友達の家に行くときにはよくここを歩いたものだ。おれが踏切待ちしていた時もちょうど懐かしの貨物列車が通りかかったので、慌ててスマホを取り出してその瞬間を撮影した。
この踏切を渡るとすぐ左に見える古い公団住宅も思い出の場所だ。建物と線路との間に細長のちょっとしたスペースがあり、友達とよくここでドッジボールなんかをして遊んだ。
線路とは逆側(建物側)の壁が板チョコのような形状をしており、友達の間では「チョコ壁」なんて呼ばれていた。完全な壁ではなく60度くらいの急傾斜がついており、勇気をひけらかしたい友達の一人がよじ登って、管理人のようなおじさんに怒られたっけなあ。

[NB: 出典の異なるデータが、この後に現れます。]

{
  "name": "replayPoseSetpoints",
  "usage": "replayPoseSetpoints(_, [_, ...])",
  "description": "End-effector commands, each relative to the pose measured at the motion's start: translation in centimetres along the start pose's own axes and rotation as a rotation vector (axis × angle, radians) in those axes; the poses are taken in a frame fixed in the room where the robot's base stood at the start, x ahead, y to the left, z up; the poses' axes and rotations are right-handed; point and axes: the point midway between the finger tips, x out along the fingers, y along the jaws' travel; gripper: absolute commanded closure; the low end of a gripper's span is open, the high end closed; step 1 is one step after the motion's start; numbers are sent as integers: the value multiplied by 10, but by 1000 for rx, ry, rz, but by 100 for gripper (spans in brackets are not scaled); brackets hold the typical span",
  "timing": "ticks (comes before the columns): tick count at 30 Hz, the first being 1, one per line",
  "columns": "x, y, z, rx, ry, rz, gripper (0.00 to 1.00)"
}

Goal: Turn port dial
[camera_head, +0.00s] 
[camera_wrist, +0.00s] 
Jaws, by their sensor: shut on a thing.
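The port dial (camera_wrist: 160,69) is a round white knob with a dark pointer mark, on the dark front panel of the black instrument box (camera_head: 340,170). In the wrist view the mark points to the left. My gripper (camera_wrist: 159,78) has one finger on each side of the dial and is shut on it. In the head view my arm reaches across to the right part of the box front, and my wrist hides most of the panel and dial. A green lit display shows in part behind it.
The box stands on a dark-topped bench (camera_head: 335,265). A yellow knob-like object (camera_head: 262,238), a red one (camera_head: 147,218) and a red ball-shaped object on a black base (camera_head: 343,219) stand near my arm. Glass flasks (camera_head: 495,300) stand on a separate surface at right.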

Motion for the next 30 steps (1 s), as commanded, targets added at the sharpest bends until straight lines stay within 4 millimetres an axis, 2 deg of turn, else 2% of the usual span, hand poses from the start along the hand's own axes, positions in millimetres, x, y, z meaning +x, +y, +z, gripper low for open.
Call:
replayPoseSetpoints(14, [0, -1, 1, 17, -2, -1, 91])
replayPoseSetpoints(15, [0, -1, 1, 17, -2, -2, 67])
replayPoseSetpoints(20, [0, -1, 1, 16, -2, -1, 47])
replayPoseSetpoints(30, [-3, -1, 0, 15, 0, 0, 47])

他にもよく地面に落書きした小さな路地や、中学時代に仲間と隠れてタバコを吸ったガード下などを回っていると、ちょうど腹が減ってきた。
そうだ、あそこにいこう。
と向かったのがとある古い中華屋だ。たしかここも同級生の家で、子供のころ昼時なんかによくチャーハンを食べさせてもらった。
カウンターと4人掛けのテーブルが2~3台しかないような小さな店内は、常連客でほぼ満席だった。

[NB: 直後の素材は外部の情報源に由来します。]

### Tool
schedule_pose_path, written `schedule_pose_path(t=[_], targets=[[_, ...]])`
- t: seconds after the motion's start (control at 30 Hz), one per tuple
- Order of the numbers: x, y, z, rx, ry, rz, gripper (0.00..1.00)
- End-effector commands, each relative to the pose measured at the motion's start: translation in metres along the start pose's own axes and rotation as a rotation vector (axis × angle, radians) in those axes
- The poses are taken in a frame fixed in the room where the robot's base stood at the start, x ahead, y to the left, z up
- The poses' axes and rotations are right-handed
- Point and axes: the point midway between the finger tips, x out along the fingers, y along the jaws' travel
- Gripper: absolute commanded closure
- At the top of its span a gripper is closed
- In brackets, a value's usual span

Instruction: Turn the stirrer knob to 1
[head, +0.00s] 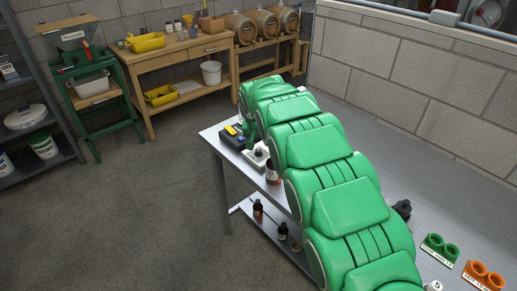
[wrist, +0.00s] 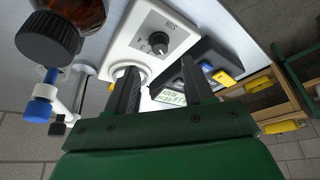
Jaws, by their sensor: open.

おれは1席だけ空いていたカウンター席に座り、懐かしのチャーハンを頼んだ。厨房には同年代の女性がいた。もしかしたら同級生が継いでいるかなと思っていたが、そうではなかったようだ。
妹がいたっけなとか、奥さんかなとか思いを巡らせたが、他人の不幸に足を踏み入れてしまうような気がして、あえて声をかけることはしなかった。

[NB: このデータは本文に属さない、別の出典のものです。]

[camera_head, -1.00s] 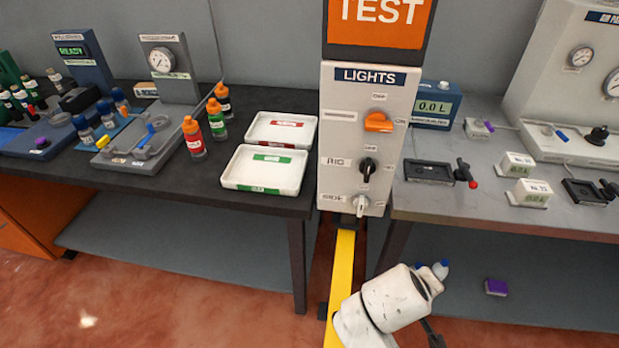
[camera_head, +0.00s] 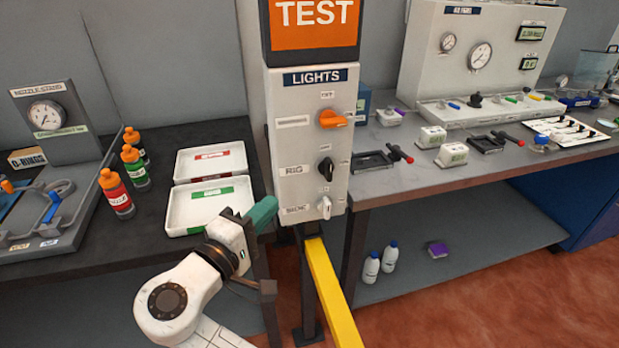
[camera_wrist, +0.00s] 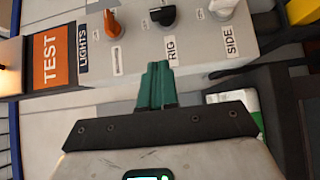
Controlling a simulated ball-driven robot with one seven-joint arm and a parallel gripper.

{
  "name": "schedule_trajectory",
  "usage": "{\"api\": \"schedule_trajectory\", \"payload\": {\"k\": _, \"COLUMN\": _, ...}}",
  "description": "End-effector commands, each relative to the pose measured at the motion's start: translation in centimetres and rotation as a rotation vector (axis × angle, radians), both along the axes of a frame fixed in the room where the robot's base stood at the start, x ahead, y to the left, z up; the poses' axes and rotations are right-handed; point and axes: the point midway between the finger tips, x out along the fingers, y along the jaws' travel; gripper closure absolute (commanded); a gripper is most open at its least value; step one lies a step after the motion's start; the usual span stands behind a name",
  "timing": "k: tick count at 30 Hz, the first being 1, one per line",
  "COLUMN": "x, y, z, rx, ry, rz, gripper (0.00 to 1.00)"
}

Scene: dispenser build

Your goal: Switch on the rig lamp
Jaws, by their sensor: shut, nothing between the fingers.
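The grey LIGHTS panel (camera_head: 288,105) hangs below an orange TEST sign. It carries a black RIG knob (camera_head: 326,168), which stands roughly upright, between an orange knob (camera_head: 333,119) above and a white SIDE knob (camera_head: 324,207) below. My gripper (camera_head: 266,211) has teal fingers, shut and empty, at the lower left of the panel, apart from the knobs. In the wrist view my gripper's fingers (camera_wrist: 157,72) point at the panel near the RIG label, and the RIG knob (camera_wrist: 162,13) lies beyond them. No lamp is identifiable.
Left of the panel, a dark bench holds a green-labelled white tray (camera_head: 180,212), a red-labelled tray (camera_head: 185,168) and orange-capped bottles (camera_head: 116,193). A grey bench (camera_head: 400,178) with small devices is at right. A yellow beam (camera_head: 328,295) runs below the panel.

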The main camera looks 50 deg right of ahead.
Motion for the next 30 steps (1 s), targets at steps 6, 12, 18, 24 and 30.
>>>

ふとその時、上唇にサワサワっと毛のようなものが触れる感触が気になった。よく見ると鼻から1本、長い鼻毛が出ていた。
誰にも見られないよううつ向きながら、その鼻毛を指でつかんで、抜く。
しかし抜けなかった。驚くことに、引っ張った分だけ伸びた。
さらに引くとさらに伸びる。抜けない。慌ててさらに引っ張るととめどなく伸びていく。
片鼻から長い鼻毛を1本垂らしながら、途方に暮れるおれ。
「そうだ、切ってしまえ」と思い付き、隣に座るかみさん(!?)に「ハサミ持ってない?」と聞く。かみさんはイヤ~な顔をしながらバッグをさらい、小さなハサミを無言でおれに手渡す。
「ありがとう」と礼を言いながらハサミを受け取るおれ。
鼻毛の根本に刃をあてがい、ブチっと切った。その瞬間、毛先からは鮮血が噴出し、とんでもない激痛が走った。
「うわああああああああ!」
映画「キャリー」のごとく血だらけになって叫ぶおれ。
眼をひん剥いて隣で固まっているかみさん。
ざわざわとパニックになる店内。
そこで目が覚めた。
恐ろしい夢だった。ただ異様にハッキリした夢だった。
目覚めてから思ったこと。
祐天寺駅周辺には「車1台分の踏切」もないし「チョコ壁」もない。落書き路地も、ガード下でタバコを吸った思い出もない。当然、同級生の中華屋など存在しない。ただし、エロ本を立ち読みした書店はある(当時あった)。
いったい誰の記憶だったんだ。夢ってなんだ。